Other key advantages for district-scale measures include:

  • Community co-benefits, such as parkland, transportation infrastructure, and additional developable land.
  • Protection against tidal floodingas well as surge flooding.
  • Much lower negative impacts on the regional ecology and economy

For these reasons, the team recommended that Boston continue to focus its climate resilience strategy on the multi-layered approach described in Climate Ready Boston, with immediate emphasis on building-scale and district-scale measures.

Retrofitting existing buildings

Since we live in such an historic area, most of the buildings in Boston that need to be prepared for climate change in this century are already standing. Recognizing this, the BPDA is working to create resiliency design guidelines for neighborhoods that are vulnerable to flooding for both existing homes and new ones. The BSA is proud to be assisting with this endeavor along with A Better City, and Boston Harbor Now. BSA members can play a key role in helping building owners address the design and technical challenges of adapting existing buildings to the risks of coastal flooding, stormwater, and extreme heat, as well as reducing their consumption of fossil fuels.

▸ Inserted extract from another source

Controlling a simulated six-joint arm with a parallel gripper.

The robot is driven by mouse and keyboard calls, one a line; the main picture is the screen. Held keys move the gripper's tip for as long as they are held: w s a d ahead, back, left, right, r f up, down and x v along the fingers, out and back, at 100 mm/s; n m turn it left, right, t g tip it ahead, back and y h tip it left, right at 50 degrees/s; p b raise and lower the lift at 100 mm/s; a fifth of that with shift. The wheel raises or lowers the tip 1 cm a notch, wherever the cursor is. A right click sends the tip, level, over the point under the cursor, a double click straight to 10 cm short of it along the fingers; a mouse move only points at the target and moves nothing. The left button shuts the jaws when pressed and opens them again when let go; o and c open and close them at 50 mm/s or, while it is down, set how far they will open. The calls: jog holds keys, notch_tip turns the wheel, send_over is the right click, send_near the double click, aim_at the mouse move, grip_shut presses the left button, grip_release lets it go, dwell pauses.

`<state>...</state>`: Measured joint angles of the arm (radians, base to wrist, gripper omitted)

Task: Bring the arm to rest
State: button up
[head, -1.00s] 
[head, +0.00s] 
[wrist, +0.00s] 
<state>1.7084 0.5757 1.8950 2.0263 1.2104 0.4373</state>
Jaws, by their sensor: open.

Redesigning Boston for climate change will be an ongoing challenge facing all BSA/AIA members for the coming years and decades

The challenges and the costs will be high; but the costs of inaction are even greater. As the GRC district resiliency studies show, investing in resiliency pays for itself many times over.

As we plan and design for the risks of flooding and sea-level rise, we need to build on everything we have learned about how to make a vibrant and just city. We need to find solutions that strengthen our connection to the harbor–not to wall ourselves off. And we need to protect the most vulnerable communities; we can’t permit the threat of climate change to widen the gaps between rich and poor.